An efficiency analysis of all steps in Huffman encoding/decoding.
- For each of the steps of compression and decompression (see "Huffman Encoding and Decoding"), give the worst case running time of your implementation.
- In addition, give the worst case space complexity (i.e. how many bytes of memory are used in each data structure) of your implementation.

Worst case running time -- for this be sure to include all steps of the compression and decompression. You can leave off the cost of calculating the compression ratio, printing the cost of the tree, and printing a listing of the bit code for each character that was asked for in the pre-lab. Refer to the list of steps given earlier in the lab.

Space complexity -- for this, you should calculate the number of bytes that are used by each data structure in your implementation. The easiest way to do this is to step through your code, just as you have done for the worst case running time, and make a note each time you use a new data structure. You do not need to take into account scalar variables (loop counters, other singleton variables), focus on the data structures whose size depends on values such as the total number of characters and the total number of unique characters, and use those values in your answer.

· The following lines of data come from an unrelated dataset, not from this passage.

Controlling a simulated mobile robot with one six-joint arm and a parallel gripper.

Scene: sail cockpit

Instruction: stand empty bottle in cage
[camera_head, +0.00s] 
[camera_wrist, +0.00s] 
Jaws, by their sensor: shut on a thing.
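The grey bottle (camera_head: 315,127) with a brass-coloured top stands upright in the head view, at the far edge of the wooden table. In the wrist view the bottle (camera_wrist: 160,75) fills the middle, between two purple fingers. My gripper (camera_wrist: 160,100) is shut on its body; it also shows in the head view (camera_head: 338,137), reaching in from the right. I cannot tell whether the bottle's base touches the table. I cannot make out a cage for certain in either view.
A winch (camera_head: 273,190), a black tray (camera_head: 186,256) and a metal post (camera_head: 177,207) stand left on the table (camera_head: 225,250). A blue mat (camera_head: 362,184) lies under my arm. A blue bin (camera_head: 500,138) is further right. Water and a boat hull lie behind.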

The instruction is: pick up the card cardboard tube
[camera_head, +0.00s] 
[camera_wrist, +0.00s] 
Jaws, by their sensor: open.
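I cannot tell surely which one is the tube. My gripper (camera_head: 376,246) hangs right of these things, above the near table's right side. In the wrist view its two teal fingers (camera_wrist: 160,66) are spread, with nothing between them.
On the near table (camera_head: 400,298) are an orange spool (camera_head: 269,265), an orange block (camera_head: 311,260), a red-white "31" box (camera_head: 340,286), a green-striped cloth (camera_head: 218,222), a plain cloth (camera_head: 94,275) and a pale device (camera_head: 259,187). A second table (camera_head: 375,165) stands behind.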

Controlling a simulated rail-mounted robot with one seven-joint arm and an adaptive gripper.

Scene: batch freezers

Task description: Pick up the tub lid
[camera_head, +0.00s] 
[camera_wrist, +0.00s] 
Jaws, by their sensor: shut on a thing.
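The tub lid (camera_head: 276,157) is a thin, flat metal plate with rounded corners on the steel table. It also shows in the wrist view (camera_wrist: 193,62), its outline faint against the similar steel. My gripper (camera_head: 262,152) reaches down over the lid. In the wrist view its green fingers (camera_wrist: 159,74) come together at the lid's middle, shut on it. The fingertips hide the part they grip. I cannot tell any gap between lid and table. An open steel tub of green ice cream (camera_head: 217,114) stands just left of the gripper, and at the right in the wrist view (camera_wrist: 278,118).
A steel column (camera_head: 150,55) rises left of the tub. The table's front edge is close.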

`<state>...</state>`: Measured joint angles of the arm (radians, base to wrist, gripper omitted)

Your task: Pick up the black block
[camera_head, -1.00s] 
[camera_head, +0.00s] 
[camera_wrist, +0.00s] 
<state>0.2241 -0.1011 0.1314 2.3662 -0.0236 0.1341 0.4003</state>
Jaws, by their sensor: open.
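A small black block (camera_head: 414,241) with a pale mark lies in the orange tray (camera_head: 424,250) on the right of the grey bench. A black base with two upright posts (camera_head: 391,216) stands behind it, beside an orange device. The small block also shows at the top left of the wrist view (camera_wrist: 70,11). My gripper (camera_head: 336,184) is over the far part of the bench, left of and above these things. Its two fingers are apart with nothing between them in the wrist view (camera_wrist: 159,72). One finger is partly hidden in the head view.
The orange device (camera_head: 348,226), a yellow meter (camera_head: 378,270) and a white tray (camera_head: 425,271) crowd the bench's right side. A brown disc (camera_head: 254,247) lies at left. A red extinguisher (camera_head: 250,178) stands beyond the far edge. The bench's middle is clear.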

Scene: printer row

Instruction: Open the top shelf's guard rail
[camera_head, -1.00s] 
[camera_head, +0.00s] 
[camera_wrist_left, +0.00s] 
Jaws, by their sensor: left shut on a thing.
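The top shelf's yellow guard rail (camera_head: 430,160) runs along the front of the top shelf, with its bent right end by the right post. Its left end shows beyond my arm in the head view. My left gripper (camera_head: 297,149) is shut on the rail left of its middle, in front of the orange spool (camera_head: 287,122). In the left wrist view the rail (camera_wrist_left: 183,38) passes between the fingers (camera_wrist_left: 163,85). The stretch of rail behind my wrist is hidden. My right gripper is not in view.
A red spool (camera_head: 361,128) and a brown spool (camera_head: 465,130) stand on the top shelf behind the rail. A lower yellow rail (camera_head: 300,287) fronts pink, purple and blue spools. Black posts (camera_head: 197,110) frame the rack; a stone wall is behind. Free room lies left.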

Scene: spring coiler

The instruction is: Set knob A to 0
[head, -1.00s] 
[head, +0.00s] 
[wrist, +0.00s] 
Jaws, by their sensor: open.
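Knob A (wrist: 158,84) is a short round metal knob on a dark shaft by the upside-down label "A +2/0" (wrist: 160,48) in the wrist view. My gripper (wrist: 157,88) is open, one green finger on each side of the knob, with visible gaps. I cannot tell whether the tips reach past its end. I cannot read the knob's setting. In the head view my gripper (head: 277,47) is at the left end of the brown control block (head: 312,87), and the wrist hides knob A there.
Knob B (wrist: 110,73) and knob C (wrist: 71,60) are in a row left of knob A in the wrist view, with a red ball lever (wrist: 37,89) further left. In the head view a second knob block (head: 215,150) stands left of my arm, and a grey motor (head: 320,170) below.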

Huffman Encoding and Decoding

For the post-lab, the purpose is to clean up your code from the pre-lab and in-lab, and submit all of it together. If your pre-lab and in-lab code work properly, then there is no futher clean-up to do; however, you must still submit the files along with a new Makefile.

When we run make, the code should be compiled into two executables: encoder and decoder, which are the pre-lab and in-lab code bases, respectively. Unlike the pre-lab and in-lab, you should NOT name your executables a.out! After compiling your code with make, we will test it as such:

./encoder testfile.txt > encoded.txt
./decoder encoded.txt > output.txt
diff testfile.txt output.txt

This encodes a sample text file, then decodes it. Both the original file (testfile.txt) and the final file (output.txt) should be the same, which is what the diff command does. Note that, if there are no differences between the two files, then diff does not print any output.